- _Task directions_
Quote the listing below in its entirety.

■ ■ ■ ■

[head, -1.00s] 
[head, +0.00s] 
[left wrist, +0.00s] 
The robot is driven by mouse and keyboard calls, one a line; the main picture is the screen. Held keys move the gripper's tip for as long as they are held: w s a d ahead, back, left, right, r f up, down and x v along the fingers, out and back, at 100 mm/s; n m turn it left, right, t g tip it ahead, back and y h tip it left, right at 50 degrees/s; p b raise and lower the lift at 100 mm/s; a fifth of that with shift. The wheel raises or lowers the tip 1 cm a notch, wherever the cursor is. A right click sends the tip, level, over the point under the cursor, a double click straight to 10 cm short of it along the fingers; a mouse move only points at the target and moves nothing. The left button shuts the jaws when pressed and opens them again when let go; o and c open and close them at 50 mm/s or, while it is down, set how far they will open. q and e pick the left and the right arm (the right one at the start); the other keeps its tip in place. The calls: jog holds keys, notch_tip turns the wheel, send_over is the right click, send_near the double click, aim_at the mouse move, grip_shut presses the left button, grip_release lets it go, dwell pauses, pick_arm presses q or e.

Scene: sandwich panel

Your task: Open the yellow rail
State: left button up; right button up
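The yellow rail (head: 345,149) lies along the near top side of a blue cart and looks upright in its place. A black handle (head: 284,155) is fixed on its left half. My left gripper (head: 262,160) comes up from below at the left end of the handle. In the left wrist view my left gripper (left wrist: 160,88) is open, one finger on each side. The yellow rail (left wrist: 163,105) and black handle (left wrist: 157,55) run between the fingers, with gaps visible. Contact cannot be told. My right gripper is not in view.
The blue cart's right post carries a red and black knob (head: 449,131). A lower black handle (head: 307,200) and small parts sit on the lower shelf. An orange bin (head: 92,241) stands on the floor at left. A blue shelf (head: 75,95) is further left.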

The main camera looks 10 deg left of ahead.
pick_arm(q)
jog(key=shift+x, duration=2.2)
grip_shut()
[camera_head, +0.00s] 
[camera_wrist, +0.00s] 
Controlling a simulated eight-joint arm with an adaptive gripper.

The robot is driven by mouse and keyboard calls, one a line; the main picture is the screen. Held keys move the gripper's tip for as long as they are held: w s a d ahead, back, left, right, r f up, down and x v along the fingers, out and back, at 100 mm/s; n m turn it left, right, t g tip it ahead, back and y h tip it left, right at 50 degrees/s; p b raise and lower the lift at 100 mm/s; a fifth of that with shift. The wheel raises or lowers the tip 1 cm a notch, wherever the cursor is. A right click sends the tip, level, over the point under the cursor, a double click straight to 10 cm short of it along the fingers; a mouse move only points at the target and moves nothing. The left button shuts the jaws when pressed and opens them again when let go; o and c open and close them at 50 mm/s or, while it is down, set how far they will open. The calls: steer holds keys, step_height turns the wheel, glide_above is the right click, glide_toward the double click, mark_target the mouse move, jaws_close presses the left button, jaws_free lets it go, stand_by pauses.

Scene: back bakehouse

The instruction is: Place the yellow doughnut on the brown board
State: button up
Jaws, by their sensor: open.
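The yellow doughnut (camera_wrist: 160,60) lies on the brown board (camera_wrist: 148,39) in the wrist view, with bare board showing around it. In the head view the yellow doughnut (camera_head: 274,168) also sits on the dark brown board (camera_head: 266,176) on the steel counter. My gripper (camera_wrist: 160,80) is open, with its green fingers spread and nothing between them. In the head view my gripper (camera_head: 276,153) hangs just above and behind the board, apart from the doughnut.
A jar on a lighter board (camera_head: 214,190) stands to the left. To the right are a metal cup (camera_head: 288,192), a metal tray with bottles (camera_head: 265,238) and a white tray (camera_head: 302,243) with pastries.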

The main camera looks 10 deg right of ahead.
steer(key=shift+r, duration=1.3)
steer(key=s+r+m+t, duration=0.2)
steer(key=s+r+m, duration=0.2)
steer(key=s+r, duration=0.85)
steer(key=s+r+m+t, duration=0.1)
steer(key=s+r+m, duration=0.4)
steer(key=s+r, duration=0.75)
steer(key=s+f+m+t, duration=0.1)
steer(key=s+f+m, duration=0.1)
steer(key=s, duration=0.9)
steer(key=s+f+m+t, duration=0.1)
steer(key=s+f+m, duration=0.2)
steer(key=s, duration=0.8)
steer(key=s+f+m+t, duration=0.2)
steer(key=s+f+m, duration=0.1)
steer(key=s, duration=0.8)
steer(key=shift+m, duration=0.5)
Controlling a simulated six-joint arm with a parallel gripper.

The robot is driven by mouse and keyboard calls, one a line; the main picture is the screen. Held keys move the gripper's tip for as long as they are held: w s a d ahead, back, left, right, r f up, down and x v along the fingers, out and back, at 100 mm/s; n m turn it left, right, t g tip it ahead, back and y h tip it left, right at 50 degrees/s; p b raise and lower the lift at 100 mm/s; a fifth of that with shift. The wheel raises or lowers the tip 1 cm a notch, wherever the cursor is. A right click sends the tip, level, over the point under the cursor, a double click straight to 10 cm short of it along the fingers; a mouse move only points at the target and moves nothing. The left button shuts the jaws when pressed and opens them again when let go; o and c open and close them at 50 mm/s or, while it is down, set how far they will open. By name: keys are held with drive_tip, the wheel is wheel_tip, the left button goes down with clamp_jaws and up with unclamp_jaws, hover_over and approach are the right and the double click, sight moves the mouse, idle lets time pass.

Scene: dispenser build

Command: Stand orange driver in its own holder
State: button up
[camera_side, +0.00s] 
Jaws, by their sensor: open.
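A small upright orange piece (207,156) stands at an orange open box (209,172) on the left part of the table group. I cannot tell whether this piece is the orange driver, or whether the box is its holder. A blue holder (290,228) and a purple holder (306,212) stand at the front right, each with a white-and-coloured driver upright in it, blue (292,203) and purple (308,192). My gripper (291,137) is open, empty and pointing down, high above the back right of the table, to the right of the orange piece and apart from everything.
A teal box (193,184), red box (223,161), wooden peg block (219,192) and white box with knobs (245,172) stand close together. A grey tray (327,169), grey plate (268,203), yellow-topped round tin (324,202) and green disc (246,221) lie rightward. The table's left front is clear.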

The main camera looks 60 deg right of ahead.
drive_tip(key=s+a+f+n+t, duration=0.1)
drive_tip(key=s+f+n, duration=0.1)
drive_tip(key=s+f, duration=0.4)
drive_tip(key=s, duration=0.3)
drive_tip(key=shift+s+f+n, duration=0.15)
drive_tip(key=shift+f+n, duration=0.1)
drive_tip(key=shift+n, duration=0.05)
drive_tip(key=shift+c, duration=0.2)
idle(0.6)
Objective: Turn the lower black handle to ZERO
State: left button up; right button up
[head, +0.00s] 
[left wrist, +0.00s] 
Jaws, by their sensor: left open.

■ ■ ■ ■

- _Correct response_
[head, -1.00s] 
[head, +0.00s] 
[left wrist, +0.00s] 
The robot is driven by mouse and keyboard calls, one a line; the main picture is the screen. Held keys move the gripper's tip for as long as they are held: w s a d ahead, back, left, right, r f up, down and x v along the fingers, out and back, at 100 mm/s; n m turn it left, right, t g tip it ahead, back and y h tip it left, right at 50 degrees/s; p b raise and lower the lift at 100 mm/s; a fifth of that with shift. The wheel raises or lowers the tip 1 cm a notch, wherever the cursor is. A right click sends the tip, level, over the point under the cursor, a double click straight to 10 cm short of it along the fingers; a mouse move only points at the target and moves nothing. The left button shuts the jaws when pressed and opens them again when let go; o and c open and close them at 50 mm/s or, while it is down, set how far they will open. q and e pick the left and the right arm (the right one at the start); the other keeps its tip in place. The calls: jog holds keys, notch_tip turns the wheel, send_over is the right click, send_near the double click, aim_at the mouse move, grip_shut presses the left button, grip_release lets it go, dwell pauses, pick_arm presses q or e.

Scene: sandwich panel

Your task: Open the yellow rail
State: left button up; right button up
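The yellow rail (head: 345,149) lies along the near top side of a blue cart and looks upright in its place. A black handle (head: 284,155) is fixed on its left half. My left gripper (head: 262,160) comes up from below at the left end of the handle. In the left wrist view my left gripper (left wrist: 160,88) is open, one finger on each side. The yellow rail (left wrist: 163,105) and black handle (left wrist: 157,55) run between the fingers, with gaps visible. Contact cannot be told. My right gripper is not in view.
The blue cart's right post carries a red and black knob (head: 449,131). A lower black handle (head: 307,200) and small parts sit on the lower shelf. An orange bin (head: 92,241) stands on the floor at left. A blue shelf (head: 75,95) is further left.

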The main camera looks 10 deg left of ahead.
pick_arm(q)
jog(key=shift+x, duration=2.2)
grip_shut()
[camera_head, +0.00s] 
[camera_wrist, +0.00s] 
Controlling a simulated eight-joint arm with an adaptive gripper.

The robot is driven by mouse and keyboard calls, one a line; the main picture is the screen. Held keys move the gripper's tip for as long as they are held: w s a d ahead, back, left, right, r f up, down and x v along the fingers, out and back, at 100 mm/s; n m turn it left, right, t g tip it ahead, back and y h tip it left, right at 50 degrees/s; p b raise and lower the lift at 100 mm/s; a fifth of that with shift. The wheel raises or lowers the tip 1 cm a notch, wherever the cursor is. A right click sends the tip, level, over the point under the cursor, a double click straight to 10 cm short of it along the fingers; a mouse move only points at the target and moves nothing. The left button shuts the jaws when pressed and opens them again when let go; o and c open and close them at 50 mm/s or, while it is down, set how far they will open. The calls: steer holds keys, step_height turns the wheel, glide_above is the right click, glide_toward the double click, mark_target the mouse move, jaws_close presses the left button, jaws_free lets it go, stand_by pauses.

Scene: back bakehouse

The instruction is: Place the yellow doughnut on the brown board
State: button up
Jaws, by their sensor: open.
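The yellow doughnut (camera_wrist: 160,60) lies on the brown board (camera_wrist: 148,39) in the wrist view, with bare board showing around it. In the head view the yellow doughnut (camera_head: 274,168) also sits on the dark brown board (camera_head: 266,176) on the steel counter. My gripper (camera_wrist: 160,80) is open, with its green fingers spread and nothing between them. In the head view my gripper (camera_head: 276,153) hangs just above and behind the board, apart from the doughnut.
A jar on a lighter board (camera_head: 214,190) stands to the left. To the right are a metal cup (camera_head: 288,192), a metal tray with bottles (camera_head: 265,238) and a white tray (camera_head: 302,243) with pastries.

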The main camera looks 10 deg right of ahead.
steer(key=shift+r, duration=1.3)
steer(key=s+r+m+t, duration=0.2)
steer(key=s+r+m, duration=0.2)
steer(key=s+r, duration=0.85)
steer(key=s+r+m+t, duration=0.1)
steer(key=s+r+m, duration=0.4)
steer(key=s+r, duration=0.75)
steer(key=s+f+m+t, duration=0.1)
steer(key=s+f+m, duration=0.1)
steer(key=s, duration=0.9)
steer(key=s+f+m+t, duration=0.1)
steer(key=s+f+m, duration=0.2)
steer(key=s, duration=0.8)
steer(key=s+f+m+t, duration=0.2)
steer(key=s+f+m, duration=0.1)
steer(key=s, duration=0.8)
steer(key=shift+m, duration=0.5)
Controlling a simulated six-joint arm with a parallel gripper.

The robot is driven by mouse and keyboard calls, one a line; the main picture is the screen. Held keys move the gripper's tip for as long as they are held: w s a d ahead, back, left, right, r f up, down and x v along the fingers, out and back, at 100 mm/s; n m turn it left, right, t g tip it ahead, back and y h tip it left, right at 50 degrees/s; p b raise and lower the lift at 100 mm/s; a fifth of that with shift. The wheel raises or lowers the tip 1 cm a notch, wherever the cursor is. A right click sends the tip, level, over the point under the cursor, a double click straight to 10 cm short of it along the fingers; a mouse move only points at the target and moves nothing. The left button shuts the jaws when pressed and opens them again when let go; o and c open and close them at 50 mm/s or, while it is down, set how far they will open. By name: keys are held with drive_tip, the wheel is wheel_tip, the left button goes down with clamp_jaws and up with unclamp_jaws, hover_over and approach are the right and the double click, sight moves the mouse, idle lets time pass.

Scene: dispenser build

Command: Stand orange driver in its own holder
State: button up
[camera_side, +0.00s] 
Jaws, by their sensor: open.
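A small upright orange piece (207,156) stands at an orange open box (209,172) on the left part of the table group. I cannot tell whether this piece is the orange driver, or whether the box is its holder. A blue holder (290,228) and a purple holder (306,212) stand at the front right, each with a white-and-coloured driver upright in it, blue (292,203) and purple (308,192). My gripper (291,137) is open, empty and pointing down, high above the back right of the table, to the right of the orange piece and apart from everything.
A teal box (193,184), red box (223,161), wooden peg block (219,192) and white box with knobs (245,172) stand close together. A grey tray (327,169), grey plate (268,203), yellow-topped round tin (324,202) and green disc (246,221) lie rightward. The table's left front is clear.

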The main camera looks 60 deg right of ahead.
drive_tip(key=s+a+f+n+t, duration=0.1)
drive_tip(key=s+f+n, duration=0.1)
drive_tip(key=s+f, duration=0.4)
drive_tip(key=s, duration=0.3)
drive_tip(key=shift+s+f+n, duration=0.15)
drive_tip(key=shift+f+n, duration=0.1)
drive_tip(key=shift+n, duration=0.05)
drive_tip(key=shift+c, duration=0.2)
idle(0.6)
Objective: Turn the lower black handle to ZERO
State: left button up; right button up
[head, +0.00s] 
[left wrist, +0.00s] 
Jaws, by their sensor: left open.

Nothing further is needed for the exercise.